When Corporal Charles McMahon was killed in a rocket attack by North Vietnamese troops, his home town of Woburn, Massachusetts felt the aftershocks. He was 21-years-old, had been deployed for less than two weeks, and was killed just one day before the Fall of Saigon ended the Vietnam war.
Massachusetts had already lost 1,330 service members to the war, including the first killed-in-action casualty, Air Force TSgt. Richard Fitzgibbon Jr. of Stoneham. His son, Marine Corps Lance Cpl. Richard Fitzgibbon III, was killed in action nine years later, making them the sole father and son service member casualties in Vietnam.
McMahon and his comrade, 19-year-old Corporal Darwin Judge from Iowa, were the last two U.S. service members to die on the ground. These scars bookend the Vietnam war; The Fitzgibbon family lived about two miles away from the McMahon’s, according to his childhood best friend George Holland.
“I think about him everyday,’’ Holland told Boston.com. “It was a great part of my life growing up, great memories, and anytime I get to talk about him, I like to.’’
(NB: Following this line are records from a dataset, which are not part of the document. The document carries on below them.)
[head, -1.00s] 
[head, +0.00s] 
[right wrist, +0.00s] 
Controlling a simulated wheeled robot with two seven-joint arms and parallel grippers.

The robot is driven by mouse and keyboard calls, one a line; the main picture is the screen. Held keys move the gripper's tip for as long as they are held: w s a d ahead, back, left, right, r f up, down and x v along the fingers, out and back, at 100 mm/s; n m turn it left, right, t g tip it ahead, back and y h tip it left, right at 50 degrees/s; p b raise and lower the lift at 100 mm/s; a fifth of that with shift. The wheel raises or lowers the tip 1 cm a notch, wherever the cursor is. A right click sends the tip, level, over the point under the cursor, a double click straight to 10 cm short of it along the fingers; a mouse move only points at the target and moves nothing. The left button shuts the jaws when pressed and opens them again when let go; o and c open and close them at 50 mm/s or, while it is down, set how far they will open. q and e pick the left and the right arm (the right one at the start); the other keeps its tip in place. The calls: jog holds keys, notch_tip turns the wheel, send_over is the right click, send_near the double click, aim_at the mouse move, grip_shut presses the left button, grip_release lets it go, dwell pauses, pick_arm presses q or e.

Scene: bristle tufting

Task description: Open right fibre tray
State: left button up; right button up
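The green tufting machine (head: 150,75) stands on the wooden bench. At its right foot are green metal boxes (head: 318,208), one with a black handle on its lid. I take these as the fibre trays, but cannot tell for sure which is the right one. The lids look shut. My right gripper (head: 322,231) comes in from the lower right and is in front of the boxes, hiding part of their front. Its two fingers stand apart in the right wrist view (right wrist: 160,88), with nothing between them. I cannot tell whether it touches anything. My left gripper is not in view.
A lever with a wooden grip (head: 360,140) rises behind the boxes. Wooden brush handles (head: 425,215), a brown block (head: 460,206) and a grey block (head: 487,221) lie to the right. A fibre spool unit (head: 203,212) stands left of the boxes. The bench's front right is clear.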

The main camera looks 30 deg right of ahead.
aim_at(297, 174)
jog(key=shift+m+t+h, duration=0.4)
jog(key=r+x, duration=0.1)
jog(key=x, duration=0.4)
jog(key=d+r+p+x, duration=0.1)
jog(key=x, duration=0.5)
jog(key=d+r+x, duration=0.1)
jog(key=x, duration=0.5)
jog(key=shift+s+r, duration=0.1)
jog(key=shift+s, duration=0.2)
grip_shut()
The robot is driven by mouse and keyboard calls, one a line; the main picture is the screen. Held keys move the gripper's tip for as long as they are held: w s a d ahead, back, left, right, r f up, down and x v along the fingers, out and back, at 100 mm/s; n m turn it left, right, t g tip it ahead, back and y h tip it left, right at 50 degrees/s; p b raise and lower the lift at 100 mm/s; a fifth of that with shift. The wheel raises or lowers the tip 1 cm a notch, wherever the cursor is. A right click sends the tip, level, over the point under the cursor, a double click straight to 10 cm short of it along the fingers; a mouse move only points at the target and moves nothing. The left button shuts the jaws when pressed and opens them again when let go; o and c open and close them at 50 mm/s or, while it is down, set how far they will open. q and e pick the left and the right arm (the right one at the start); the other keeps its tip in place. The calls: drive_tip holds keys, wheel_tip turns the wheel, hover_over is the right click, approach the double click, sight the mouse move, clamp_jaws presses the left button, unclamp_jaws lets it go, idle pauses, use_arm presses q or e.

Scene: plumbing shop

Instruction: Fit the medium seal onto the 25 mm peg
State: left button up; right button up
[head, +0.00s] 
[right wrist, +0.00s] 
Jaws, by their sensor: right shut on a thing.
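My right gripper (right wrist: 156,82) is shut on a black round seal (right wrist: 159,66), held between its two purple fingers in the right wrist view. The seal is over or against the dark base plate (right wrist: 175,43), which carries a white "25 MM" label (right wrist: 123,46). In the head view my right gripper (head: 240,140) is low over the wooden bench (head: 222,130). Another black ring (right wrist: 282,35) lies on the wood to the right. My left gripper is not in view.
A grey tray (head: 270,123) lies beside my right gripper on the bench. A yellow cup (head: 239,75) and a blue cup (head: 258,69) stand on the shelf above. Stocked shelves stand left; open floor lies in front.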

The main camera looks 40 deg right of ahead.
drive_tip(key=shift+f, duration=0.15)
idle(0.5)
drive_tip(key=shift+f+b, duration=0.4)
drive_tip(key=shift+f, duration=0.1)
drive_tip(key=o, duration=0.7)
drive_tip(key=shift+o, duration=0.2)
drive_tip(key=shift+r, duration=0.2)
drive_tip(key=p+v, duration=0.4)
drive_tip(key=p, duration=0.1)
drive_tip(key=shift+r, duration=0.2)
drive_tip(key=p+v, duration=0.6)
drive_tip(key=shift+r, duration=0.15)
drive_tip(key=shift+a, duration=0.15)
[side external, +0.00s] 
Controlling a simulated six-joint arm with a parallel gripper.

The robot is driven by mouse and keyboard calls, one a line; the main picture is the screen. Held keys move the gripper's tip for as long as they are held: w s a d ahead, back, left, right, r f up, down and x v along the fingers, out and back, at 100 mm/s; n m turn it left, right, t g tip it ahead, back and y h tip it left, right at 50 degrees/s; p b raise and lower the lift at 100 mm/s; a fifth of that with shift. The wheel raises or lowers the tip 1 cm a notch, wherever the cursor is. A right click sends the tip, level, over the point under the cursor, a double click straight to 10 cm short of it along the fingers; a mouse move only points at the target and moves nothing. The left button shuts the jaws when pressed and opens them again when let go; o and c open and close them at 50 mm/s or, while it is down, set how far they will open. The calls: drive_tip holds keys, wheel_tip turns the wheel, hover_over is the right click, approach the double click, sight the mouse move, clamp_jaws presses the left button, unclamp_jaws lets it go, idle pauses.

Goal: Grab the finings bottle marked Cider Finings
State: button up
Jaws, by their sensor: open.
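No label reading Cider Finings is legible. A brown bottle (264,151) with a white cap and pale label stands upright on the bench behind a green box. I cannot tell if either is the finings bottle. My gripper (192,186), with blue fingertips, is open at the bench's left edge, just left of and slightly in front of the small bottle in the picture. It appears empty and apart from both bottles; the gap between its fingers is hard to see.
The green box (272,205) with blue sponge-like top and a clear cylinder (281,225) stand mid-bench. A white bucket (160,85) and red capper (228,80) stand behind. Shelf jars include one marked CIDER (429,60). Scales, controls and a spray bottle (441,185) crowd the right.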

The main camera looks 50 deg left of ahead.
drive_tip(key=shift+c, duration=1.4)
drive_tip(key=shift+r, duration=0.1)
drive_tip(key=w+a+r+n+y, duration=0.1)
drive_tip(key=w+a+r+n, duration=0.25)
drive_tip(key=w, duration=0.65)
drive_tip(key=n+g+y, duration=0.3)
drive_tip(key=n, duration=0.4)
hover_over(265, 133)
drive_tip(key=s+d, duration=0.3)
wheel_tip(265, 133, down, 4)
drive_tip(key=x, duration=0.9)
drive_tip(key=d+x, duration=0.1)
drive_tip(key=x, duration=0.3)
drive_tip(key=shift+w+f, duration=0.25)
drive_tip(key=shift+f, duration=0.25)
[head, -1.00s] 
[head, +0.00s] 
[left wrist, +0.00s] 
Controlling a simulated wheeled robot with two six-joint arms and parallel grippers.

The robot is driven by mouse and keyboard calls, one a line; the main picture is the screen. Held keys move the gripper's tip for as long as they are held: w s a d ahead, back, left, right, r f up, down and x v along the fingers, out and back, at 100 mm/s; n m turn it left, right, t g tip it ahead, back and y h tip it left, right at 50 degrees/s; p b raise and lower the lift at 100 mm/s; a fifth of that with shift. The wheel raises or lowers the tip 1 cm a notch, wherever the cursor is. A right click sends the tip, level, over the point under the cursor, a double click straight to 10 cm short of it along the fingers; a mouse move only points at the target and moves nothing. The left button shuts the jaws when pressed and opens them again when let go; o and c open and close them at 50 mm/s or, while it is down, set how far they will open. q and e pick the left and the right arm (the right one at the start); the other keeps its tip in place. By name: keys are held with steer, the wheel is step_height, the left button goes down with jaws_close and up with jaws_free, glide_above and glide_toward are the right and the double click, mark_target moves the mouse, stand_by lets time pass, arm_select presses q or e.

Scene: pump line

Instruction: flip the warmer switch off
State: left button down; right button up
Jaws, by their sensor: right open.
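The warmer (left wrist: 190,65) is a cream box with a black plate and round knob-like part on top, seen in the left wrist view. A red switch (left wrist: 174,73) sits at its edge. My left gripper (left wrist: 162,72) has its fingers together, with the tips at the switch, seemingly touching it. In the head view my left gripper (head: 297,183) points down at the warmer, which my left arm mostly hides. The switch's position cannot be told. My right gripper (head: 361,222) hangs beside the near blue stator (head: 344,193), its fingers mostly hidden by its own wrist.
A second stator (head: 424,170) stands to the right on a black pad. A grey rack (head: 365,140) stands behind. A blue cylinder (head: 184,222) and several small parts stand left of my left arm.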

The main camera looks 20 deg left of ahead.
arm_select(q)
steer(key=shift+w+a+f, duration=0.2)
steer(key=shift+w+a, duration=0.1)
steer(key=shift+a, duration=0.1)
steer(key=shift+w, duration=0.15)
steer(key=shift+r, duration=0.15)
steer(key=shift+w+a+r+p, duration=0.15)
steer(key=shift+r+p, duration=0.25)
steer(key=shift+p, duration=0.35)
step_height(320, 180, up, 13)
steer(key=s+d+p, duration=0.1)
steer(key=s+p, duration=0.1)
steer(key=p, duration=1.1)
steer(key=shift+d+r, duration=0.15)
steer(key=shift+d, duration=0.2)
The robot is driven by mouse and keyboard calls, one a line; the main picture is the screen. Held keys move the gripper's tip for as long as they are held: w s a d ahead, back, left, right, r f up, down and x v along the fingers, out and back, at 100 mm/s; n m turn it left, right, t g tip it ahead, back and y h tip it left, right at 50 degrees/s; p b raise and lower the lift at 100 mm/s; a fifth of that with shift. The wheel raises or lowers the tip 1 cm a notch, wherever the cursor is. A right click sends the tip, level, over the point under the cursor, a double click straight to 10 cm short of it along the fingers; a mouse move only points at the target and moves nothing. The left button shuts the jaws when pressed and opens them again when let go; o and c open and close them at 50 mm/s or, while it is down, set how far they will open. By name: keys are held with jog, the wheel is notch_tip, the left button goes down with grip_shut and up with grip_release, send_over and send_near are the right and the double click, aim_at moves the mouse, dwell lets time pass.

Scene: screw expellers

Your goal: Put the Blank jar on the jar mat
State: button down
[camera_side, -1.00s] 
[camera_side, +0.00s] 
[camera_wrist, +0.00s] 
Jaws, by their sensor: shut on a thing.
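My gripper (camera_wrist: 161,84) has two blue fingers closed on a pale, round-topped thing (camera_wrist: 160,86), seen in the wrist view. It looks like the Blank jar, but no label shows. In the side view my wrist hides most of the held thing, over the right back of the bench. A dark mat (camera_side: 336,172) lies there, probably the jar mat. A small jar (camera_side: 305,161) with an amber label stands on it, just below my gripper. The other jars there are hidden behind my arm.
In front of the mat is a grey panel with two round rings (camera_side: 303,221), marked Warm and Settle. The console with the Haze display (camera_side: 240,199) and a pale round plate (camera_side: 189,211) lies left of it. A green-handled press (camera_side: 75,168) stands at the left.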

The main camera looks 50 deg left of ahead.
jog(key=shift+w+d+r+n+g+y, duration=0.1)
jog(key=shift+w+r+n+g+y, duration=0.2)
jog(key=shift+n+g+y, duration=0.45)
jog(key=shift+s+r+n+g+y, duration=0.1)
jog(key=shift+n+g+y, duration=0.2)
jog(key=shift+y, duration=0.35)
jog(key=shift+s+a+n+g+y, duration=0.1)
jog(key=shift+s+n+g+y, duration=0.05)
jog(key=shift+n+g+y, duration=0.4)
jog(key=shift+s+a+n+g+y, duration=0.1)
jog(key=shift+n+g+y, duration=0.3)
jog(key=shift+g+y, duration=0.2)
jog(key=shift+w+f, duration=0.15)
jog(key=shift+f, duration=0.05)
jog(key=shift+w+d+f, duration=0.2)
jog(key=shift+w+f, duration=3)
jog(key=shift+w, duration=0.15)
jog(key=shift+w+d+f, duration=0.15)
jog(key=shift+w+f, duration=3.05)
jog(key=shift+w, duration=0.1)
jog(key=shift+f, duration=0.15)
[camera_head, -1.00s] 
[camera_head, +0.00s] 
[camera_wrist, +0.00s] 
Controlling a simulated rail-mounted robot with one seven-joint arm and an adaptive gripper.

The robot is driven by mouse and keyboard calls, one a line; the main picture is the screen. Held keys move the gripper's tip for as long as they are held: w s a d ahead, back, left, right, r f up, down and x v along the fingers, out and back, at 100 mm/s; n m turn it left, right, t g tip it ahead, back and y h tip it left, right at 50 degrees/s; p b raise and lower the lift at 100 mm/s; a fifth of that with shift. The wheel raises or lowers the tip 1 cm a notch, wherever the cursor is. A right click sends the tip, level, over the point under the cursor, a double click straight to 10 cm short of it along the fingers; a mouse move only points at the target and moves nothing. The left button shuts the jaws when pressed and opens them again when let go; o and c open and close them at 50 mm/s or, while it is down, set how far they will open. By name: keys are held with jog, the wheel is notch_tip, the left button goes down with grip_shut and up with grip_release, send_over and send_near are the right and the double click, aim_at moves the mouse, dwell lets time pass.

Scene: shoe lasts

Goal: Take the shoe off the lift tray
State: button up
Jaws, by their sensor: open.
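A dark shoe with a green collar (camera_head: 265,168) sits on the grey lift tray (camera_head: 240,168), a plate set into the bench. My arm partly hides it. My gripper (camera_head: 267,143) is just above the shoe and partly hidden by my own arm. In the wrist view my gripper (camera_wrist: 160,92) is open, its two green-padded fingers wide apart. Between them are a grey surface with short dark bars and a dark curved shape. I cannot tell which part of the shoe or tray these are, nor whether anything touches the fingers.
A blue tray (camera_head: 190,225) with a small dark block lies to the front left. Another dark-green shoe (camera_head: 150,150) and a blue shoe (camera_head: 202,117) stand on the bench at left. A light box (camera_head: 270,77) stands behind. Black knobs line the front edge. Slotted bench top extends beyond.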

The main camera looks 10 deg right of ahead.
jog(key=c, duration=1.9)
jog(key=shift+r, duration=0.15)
Woburn—a city of under 40,000 residents—still mourns McMahon. There’s a memorial wall in the Boys and Girls Club. There’s a scholarship granted annually to two Boys and Girls Club members in his honor. It’s the same Boys and Girls Club where McMahon and Holland met when they were 10 years old.
“Charlie and I both grew up there—the club opened in 1964,’’ he said. “We probably spent every free moment at the club. It became a home away from home.’’
But then the boys were away from home. The pair were introduced to the Marine Corps from the club’s executive director, Charlie Gardner, who was close friends with a recruiter.
“He had so many incredible stories and pictures, Charlie and I were just glued to it,’’ said Holland.
There was always an active representative of the Marine Corps from the Boys and Girls Club, he said. There was excitement around joining—everyone’s happy for you and encouraging. The adventure is exciting.
But, you don’t always come back.
McMahon deployed to Saigon in 1975. Holland reported to his duty station in Connecticut. Eleven days later, before a commanding officer’s inspection, Holland was called to the guard officer. His lieutenant said ‘I’m very sorry to meet you under these circumstances’— Holland was still so new there—‘…your best friend Charlie was killed in Saigon.’
Once Holland got back home to Woburn, he learned that McMahon’s remains were left behind in Vietnam.
Holland still lives in Woburn, and is still involved in the Boys and Girls Club. The memories of McMahon are always there, but this is his home, and the community has always been there for him.
“As far as in my 60 years [here], it has always been a very tight-knit group, and a very patriotic community,’’ said Holland. “They stood behind the marines and soldiers and made lots of contributions, in so many ways. Woburn has always been like that. If anything, it’s gotten stronger.’’
Forty years have passed since Holland and his friend jumped off the Hampton Beach bridge or had dinner together wearing their dress blues. Even when they were on leave, McMahon would tell Holland to bring home his uniform while other servicemen couldn’t wait to be in “civvies.’’ He was that proud of being a Marine. But after forty years, McMahon’s memory is very much alive.
“Thank you for remembering my friend Charlie,’’ Holland said.